Code Monkey home page Code Monkey logo

Comments (4)

xyjigsaw avatar xyjigsaw commented on September 26, 2024

Hello!
Sorry for any inconvenience caused to your operation. We generate historical information based on the RE-NET (Recurrent Event Network: Autoregressive Structure Inference over Temporary Knowledge Graphs) data preprocessing function. The code has not been optimized yet, and we do need to use large memory to generate data. If you have optimized the code, we look forward to sharing/push with us in the Github repository.
Best wishes

from cenet.

HuangRiKui avatar HuangRiKui commented on September 26, 2024

The following code of get_history_graph.py can be refined and will be a huge memory saver, but still requires about 64GB of memory.

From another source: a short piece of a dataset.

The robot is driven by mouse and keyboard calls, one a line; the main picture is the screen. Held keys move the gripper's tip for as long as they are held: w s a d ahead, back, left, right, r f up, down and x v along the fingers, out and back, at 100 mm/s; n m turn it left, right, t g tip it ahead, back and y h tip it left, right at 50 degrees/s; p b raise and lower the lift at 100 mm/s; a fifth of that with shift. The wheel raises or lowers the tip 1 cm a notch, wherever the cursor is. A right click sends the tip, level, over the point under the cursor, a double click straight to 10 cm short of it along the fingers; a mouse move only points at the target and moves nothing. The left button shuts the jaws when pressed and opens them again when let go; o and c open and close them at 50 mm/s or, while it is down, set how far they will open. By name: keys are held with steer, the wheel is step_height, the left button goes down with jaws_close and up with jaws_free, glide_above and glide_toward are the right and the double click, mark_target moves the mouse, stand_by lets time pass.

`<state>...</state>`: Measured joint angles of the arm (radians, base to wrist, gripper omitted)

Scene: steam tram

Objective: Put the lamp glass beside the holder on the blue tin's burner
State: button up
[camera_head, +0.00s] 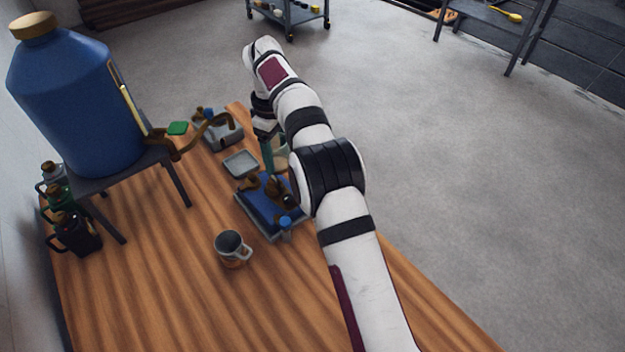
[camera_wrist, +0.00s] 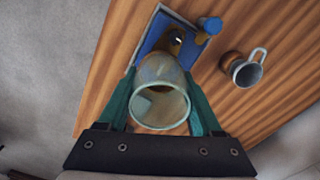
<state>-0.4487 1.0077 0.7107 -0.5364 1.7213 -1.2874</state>
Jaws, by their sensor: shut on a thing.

for ix in tqdm.tqdm(range(quadruples.shape[0])):
    s_history_oid.append([])
    for con_events in s_history_event_o[ix]:
        cur_events = con_events[:, 1].tolist()
        s_history_oid[-1] += cur_events
s_history_label_true = np.zeros((quadruples.shape[0], 1))

for ix in tqdm.tqdm(range(quadruples.shape[0])):
    if oo[ix] in s_history_oid[ix]:
        s_history_label_true[ix] = 1
return s_history_label_true

to

s_history_label_true = np.zeros((quadruples.shape[0], 1))
for ix in tqdm.tqdm(range(quadruples.shape[0])):
    hist_tmp = []
    for con_events in s_history_event_o[ix]:
        cur_events = con_events[:, 1].tolist()
       hist_tmp += cur_events
    hist_tmp = set(hist_tmp)
    if oo[ix] in hist_tmp:
        s_history_label_true[ix] = 1
return s_history_label_true

There are many similar parts of the code that can be optimized following this logic.

from cenet.

binchen4110 avatar binchen4110 commented on September 26, 2024

from cenet.

roadwide avatar roadwide commented on September 26, 2024

@HuangRiKui
Thank you. Hope helpful for other guys, this is my code.

import numpy as np
import os
from collections import defaultdict
import pickle
import dgl
import torch
import tqdm
import gc
from scipy.sparse import csc_matrix

print('GDELT')


def load_quadruples(inPath, fileName, fileName2=None):
    with open(os.path.join(inPath, fileName), 'r') as fr:
        quadrupleList = []
        times = set()
        for line in fr:
            line_split = line.split()
            head = int(line_split[0])
            tail = int(line_split[2])
            rel = int(line_split[1])
            time = int(line_split[3])
            quadrupleList.append([head, rel, tail, time])
            times.add(time)
        # times = list(times)
        # times.sort()
    if fileName2 is not None:
        with open(os.path.join(inPath, fileName2), 'r') as fr:
            for line in fr:
                line_split = line.split()
                head = int(line_split[0])
                tail = int(line_split[2])
                rel = int(line_split[1])
                time = int(line_split[3])
                quadrupleList.append([head, rel, tail, time])
                times.add(time)
    times = list(times)
    times.sort()

    return np.asarray(quadrupleList), np.asarray(times)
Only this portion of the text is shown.